Photo courtesy of Amit Peled
Cellist Amit Peled has found a deep and sonorous connection to his Judaism through his instrument and in his near total immersion in the world of music. The Baltimore-based musician explores his duel paths — becoming a renowned cellist and discovering his love of Judaism — in an intimate program he calls “Journey with My Jewishness,” Sept. 13 at the Jewish Community Center of Northern Virginia in Fairfax, where he will be joined by pianist Stefan Petrov.
“It’s a chance to get to know my audience, because when you have 2,000 people in a concert hall you can’t really talk,” he says. I love to explain the pieces and answer questions. I call this program a performance chat.”
Growing up on Kibbutz Yizrael in the Jezreel Valley, Peled was a basketball fanatic. In fourth grade, all the children began learning an instrument. “I picked cello because there was a girl I wanted to get to know, but she would never talk to me,” he says. “My plan was not to be a cellist, but to talk to that girl.”
The cello stuck, the girl didn’t.
He studied in a local music school until another teacher told his parents he had talent and should study in the “big city,” Tel Aviv. At an audition for the top cello teacher in the country, the master teacher told Peled he would have to practice four hours a day.
“That was how much I was playing in a week! It was really outrageous, but I tried my best,” Peled says. “I woke up every morning at 5, practiced, went to school, went to basketball practice and then went to Tel Aviv on the bus for lessons.”
By 16 he began winning music scholarships and realized he had to choose: basketball or cello. “I remember sitting in my room deciding to go with the cello because I thought I would never be tall enough. And here I am: 6’5.”

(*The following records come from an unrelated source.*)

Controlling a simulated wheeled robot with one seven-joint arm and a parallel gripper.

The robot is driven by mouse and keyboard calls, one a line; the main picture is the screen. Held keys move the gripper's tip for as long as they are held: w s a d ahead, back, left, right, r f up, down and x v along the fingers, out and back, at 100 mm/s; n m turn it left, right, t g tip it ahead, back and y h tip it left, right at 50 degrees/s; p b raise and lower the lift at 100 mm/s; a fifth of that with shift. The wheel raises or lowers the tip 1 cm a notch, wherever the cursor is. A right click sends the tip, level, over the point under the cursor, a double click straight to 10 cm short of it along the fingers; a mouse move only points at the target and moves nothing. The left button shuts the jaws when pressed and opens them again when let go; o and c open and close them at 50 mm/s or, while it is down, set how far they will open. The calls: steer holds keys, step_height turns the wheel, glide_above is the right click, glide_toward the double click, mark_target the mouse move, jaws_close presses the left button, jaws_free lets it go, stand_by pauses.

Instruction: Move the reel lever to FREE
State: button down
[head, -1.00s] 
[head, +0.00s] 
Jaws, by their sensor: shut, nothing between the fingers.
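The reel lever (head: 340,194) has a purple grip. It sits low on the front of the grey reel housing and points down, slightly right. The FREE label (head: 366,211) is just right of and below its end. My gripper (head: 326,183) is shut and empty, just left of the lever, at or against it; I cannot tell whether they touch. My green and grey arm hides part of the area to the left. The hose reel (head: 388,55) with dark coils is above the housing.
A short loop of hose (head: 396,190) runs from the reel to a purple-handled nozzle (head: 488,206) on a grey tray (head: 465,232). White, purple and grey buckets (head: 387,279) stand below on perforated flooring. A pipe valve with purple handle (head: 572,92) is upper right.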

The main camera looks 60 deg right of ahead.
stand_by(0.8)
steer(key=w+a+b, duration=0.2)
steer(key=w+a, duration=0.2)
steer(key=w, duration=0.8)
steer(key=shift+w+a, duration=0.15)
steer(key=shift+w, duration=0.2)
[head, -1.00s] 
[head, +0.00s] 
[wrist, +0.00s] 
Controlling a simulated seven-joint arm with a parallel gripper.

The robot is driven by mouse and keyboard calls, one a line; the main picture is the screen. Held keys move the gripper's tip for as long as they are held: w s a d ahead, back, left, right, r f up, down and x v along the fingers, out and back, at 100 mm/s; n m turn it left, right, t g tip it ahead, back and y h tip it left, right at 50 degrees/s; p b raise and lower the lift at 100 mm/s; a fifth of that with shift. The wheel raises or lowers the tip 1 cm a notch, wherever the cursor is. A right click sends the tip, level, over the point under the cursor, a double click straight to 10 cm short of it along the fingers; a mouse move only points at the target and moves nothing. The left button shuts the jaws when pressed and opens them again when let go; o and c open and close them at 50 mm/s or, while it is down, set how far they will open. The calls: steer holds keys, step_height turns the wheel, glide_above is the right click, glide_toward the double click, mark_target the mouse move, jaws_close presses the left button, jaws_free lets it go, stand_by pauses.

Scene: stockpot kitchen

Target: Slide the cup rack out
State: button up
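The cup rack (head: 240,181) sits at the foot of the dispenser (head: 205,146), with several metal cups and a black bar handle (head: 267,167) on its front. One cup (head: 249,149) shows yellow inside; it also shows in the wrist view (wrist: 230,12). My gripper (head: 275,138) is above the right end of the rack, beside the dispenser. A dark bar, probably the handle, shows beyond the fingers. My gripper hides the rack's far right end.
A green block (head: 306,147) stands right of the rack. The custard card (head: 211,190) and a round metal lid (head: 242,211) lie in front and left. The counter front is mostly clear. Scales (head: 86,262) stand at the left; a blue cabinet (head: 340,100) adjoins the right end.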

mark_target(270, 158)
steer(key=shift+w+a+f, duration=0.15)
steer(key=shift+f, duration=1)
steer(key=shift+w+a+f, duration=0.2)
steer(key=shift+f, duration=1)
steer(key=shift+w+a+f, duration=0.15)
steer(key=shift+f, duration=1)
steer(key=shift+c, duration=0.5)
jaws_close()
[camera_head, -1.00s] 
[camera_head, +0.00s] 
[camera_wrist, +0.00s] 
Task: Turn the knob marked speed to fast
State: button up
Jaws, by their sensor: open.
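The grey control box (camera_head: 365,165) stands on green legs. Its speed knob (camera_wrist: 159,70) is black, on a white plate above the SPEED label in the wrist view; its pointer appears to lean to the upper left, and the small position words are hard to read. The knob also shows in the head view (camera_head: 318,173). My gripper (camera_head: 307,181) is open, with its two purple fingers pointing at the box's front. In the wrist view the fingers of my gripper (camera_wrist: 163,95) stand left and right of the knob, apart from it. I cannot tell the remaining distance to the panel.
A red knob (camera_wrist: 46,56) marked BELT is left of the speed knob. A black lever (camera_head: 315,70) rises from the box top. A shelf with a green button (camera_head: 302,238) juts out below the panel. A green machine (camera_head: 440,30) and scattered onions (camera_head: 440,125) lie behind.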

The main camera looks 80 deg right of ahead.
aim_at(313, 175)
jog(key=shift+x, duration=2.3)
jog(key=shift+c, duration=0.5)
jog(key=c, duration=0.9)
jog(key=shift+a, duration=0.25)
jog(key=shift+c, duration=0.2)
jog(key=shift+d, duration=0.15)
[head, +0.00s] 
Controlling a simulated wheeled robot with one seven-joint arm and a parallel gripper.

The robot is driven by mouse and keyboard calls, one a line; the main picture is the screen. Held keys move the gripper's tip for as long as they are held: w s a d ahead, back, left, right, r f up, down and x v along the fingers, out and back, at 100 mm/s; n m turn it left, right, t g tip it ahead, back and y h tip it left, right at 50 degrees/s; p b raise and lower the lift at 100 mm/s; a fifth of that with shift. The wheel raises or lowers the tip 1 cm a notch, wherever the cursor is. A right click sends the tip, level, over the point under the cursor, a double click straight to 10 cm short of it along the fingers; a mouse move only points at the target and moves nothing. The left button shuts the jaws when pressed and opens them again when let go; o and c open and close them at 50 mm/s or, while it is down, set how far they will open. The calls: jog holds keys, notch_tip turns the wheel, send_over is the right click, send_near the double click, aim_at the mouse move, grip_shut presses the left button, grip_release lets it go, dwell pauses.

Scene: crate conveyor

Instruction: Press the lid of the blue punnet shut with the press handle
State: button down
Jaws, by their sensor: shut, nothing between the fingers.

Like many highly gifted musicians in Israel, Peled did his army service in a unit where he joined the Israel Defense Forces string quartet. “The army uses you for ceremonies and performances and you can at least keep up your level and not ruin your fingers,” he explained. “Age 18 to 21 is a crucial time for a musician. I’m very happy I could give back to my country as a soldier.”
The day of his discharge, he boarded a plane to the United States to take a full scholarship at Yale University.
By the time Peled turned 28, he was a professor of cello at the Peabody Institute of Johns Hopkins University where, at the time, he was even younger than some of his students. These days he juggles a prolific concert career and teaches 15 conservatory students. They even perform and record together as the Peabody Cello Gang.
Some of this narrative is interspersed into Peled’s program next week. “I start with the Hebrew song ‘Eli, Eli,’ [My God, My God],” he says. “That’s the first memory I have of being in the kibbutz and my mother is singing it to me. That song means a lot for me … this song really brought me into music.”
He also plays the Bach Cello Suite, No. 1.
“It’s a monumental piece,” Peled says. “And it’s the first real piece I played for cello. It’s like the story of creation. I recall my first cello lesson at that small music school. The teacher said sit down and play. I laughed; I didn’t know how to hold the cello and I didn’t know how to read music. He said, ‘It doesn’t matter, just try.’ Of course, it was awful.”
The concert also includes Max Bruch’s setting of “Kol Nidrei” and Ernest Bloch’s “From Jewish Life,” but it ends with a work by a non-Jewish composer: Popper’s “Hungarian Rhapsody.” Peled notes that Popper was the greatest cellist of the 19th century and this piece helps him underline the point that the journey that began with “Eli, Eli” and continues with Jewish pieces ends with a piece that champions cello and classical music in general.
“It champions exactly where I found my religion: in music, not in Judaism. I’m very proud to be Israeli and Jewish – I send my kids to a Jewish day school. But if I look inside, what I practice is the religion of music.”
Music, Peled says, is where he finds his spirituality. And while he enjoys studying the weekly Torah portion and attending services, music is how he expresses his most soulful experiences.
“A lot of what we experienced in our history as Jews was oppression. Classical music was a way to express anything you wanted without being offensive because there are no words. This allowed you to live in a society where you weren’t allowed to speak out in any other form,” he says, adding,
“With music, you can say whatever you want and everyone will listen to you.”
“Journey With My Jewishness,” Amit Peled in recital, with Stefan Petrov, Sept. 13, 7 p.m.; Jewish Community Center of Northern Virginia, 8900 Little River Turnpike, Fairfax; tickets $22-$35; call 703-323-0880 or visit jccnv.org.
An amazing cellist and a great repertoire! Just a small correction: David Popper was Jewish, born several meters from the Pinkas Synagogue (Prague). His father, Angelus Popper, was one of the most famous Prague chazzanim in the 19th century (Zigeuner Synagogue and Pinkas Synagogue) and was credited with the most accurate transmission of traditional Prague melodies.